Wool price making life difficult, says Ulster carpet firm
Ulster Carpet Mills welcomed the election of a "business-friendly government" as it announced pre-tax profits of £7m for the year to March 31, 2015 - up from £6.5m a year earlier.
The luxury carpet company's turnover had fallen slightly from £62.3m to £61m and the firm was facing tough conditions, including the rising cost of wool, according to a report and financial statements filed at Companies House.
The third-generation family firm employs around 516 people at its base in Craigavon.
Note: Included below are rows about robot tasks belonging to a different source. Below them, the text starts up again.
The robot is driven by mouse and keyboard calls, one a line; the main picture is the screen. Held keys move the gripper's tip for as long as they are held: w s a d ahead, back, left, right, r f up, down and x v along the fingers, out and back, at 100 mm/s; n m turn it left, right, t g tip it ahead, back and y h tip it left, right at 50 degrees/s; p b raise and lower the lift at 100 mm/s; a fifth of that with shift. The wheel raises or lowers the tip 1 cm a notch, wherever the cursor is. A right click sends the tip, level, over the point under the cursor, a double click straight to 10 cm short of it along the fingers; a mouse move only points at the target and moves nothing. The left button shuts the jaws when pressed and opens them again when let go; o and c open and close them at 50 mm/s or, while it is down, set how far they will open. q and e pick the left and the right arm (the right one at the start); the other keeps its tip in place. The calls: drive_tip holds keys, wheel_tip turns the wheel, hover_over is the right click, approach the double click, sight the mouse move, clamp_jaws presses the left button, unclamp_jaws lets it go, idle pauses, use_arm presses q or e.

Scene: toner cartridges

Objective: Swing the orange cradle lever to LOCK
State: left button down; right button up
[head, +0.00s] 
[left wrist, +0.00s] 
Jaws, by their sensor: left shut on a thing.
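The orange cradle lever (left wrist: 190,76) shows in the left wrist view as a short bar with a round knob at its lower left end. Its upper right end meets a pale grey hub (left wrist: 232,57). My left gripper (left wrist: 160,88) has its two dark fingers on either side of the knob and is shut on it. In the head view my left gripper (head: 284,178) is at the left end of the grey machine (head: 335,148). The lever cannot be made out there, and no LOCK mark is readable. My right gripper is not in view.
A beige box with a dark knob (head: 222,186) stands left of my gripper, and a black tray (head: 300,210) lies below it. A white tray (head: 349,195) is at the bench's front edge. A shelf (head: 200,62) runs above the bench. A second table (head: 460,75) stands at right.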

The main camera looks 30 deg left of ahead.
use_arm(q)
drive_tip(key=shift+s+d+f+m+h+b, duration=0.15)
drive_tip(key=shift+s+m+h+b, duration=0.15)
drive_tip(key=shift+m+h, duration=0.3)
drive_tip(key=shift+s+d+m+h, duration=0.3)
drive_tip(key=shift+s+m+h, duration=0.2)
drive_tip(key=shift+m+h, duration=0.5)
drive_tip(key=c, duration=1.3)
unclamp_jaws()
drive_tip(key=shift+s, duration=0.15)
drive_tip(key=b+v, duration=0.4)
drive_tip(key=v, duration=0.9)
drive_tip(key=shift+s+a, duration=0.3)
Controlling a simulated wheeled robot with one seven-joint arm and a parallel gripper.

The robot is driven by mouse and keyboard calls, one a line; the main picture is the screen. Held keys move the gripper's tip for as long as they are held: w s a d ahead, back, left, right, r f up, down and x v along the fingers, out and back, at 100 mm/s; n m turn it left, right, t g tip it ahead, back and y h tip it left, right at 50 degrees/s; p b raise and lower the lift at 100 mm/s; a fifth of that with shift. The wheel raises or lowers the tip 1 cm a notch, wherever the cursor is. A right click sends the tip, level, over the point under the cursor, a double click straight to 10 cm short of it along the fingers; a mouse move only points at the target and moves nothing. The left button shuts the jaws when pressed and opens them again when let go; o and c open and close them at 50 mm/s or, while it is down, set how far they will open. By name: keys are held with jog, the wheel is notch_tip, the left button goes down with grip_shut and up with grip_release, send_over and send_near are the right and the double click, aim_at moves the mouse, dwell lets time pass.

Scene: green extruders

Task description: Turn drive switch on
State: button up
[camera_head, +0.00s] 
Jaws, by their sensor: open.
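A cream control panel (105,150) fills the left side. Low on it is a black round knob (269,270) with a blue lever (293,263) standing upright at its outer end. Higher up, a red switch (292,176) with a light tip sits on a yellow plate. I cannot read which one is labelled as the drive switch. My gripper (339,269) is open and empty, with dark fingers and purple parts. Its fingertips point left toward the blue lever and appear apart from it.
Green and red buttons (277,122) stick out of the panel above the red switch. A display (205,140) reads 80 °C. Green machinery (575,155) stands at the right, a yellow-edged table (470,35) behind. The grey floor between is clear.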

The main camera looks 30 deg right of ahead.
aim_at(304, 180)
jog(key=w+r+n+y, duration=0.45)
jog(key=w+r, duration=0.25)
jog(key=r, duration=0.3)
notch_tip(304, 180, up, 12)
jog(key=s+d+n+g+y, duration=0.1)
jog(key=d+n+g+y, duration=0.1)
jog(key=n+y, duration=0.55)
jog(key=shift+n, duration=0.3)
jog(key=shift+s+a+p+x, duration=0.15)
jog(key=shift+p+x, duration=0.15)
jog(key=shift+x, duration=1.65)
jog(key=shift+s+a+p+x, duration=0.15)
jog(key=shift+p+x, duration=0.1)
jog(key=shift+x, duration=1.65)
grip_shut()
Exports have become a major focus for the firm, with a particular focus on the Arabian Gulf.
Its carpets have also adorned hotels in some of the world's high-end chains, including the Crowne Plaza, Intercontinental, Waldorf Astoria and Ritz Carlton.
Chairman Edward Wilson, whose parents founded the company, said sales were down slightly, but profit-before tax was up 8.7% in the year to March 31, 2015. "Our plants ran at nearly full capacity for much of the year and we saw increases in sales in most areas in which we trade," his chairman's statement in the report said.
"This excellent result is all the more commendable in the context of several of our competitors persisting in offering product at prices which do not reflect anything like the real costs of design and manufacture."
But he said European markets were unpredictable. "Trading conditions with the euro bloc countries continue to be difficult, reflecting their failure to achieve growth in GDP. The cost of our main raw material, wool, continued to increase during the year and the pound sterling strengthened in value against both the US dollar and the euro."
Customers were prepared to pay top dollar for its products and "generally tend to recognise and appreciate that Ulster Carpets offer a unique blend of design and product expertise together with a long record of reliability".
Looking ahead, he said the new year had started well, with strong trading in its main markets and a good pipeline of orders.
And he expressed gladness that a majority Conservative Government had won the UK general election.
"The UK economy appears to be continuing to improve and this, together with the impact of the election of a business-friendly government, should help to increase overall demand for our high quality products."